**Exercise:** Copy, from the entries below, each line where the word "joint" can be found.

**Provided entries:**
---
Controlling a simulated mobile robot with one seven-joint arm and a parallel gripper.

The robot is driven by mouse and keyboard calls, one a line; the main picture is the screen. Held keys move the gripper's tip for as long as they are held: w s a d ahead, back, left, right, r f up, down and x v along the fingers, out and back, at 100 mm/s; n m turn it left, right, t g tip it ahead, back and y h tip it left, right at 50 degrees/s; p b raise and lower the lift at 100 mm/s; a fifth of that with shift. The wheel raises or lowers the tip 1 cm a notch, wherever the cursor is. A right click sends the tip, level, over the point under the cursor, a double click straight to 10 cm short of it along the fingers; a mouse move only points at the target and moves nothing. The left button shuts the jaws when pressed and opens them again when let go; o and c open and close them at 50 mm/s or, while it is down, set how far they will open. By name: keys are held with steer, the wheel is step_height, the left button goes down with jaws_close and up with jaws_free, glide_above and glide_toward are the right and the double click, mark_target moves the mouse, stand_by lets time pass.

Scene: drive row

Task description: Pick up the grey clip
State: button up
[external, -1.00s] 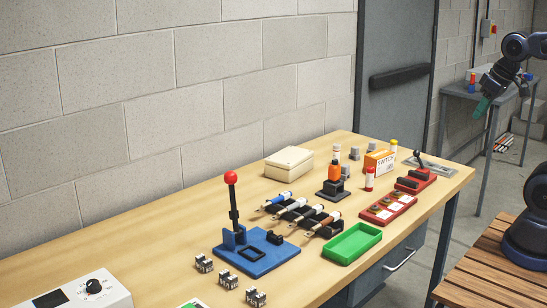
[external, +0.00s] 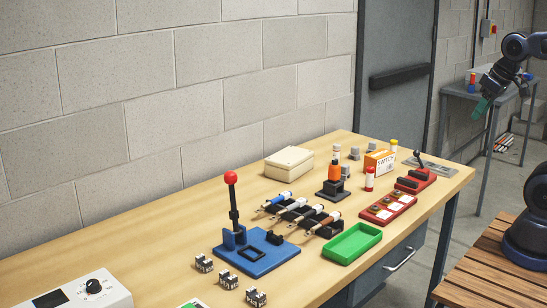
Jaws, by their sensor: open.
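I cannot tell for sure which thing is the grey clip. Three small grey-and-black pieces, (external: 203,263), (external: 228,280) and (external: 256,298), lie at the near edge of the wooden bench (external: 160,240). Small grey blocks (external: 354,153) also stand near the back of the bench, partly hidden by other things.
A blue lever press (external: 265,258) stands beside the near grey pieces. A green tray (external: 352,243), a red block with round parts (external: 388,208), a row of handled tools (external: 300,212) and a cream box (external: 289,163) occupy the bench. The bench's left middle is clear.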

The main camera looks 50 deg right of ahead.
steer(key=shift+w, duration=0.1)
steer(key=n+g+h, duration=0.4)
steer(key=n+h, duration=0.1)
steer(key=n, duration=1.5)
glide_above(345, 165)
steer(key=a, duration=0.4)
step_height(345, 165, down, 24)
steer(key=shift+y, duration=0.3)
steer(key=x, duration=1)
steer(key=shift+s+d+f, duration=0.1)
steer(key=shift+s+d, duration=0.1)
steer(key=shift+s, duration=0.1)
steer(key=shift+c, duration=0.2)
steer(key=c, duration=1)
---
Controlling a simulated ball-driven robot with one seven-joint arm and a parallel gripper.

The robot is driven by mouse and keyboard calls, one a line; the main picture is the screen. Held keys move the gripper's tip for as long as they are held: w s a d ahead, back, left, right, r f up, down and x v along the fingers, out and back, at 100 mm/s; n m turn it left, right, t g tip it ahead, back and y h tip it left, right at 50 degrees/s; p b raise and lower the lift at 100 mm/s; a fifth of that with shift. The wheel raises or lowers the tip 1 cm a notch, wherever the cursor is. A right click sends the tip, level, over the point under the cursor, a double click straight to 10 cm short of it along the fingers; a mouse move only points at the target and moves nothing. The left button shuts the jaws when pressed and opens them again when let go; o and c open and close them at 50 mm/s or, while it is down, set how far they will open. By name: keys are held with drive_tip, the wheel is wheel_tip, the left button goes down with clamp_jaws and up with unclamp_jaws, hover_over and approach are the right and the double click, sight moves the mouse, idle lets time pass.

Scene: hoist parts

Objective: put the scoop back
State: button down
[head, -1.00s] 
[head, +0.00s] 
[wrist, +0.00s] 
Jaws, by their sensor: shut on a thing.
---
**Problem solution:**
Controlling a simulated mobile robot with one seven-joint arm and a parallel gripper.
Controlling a simulated ball-driven robot with one seven-joint arm and a parallel gripper.

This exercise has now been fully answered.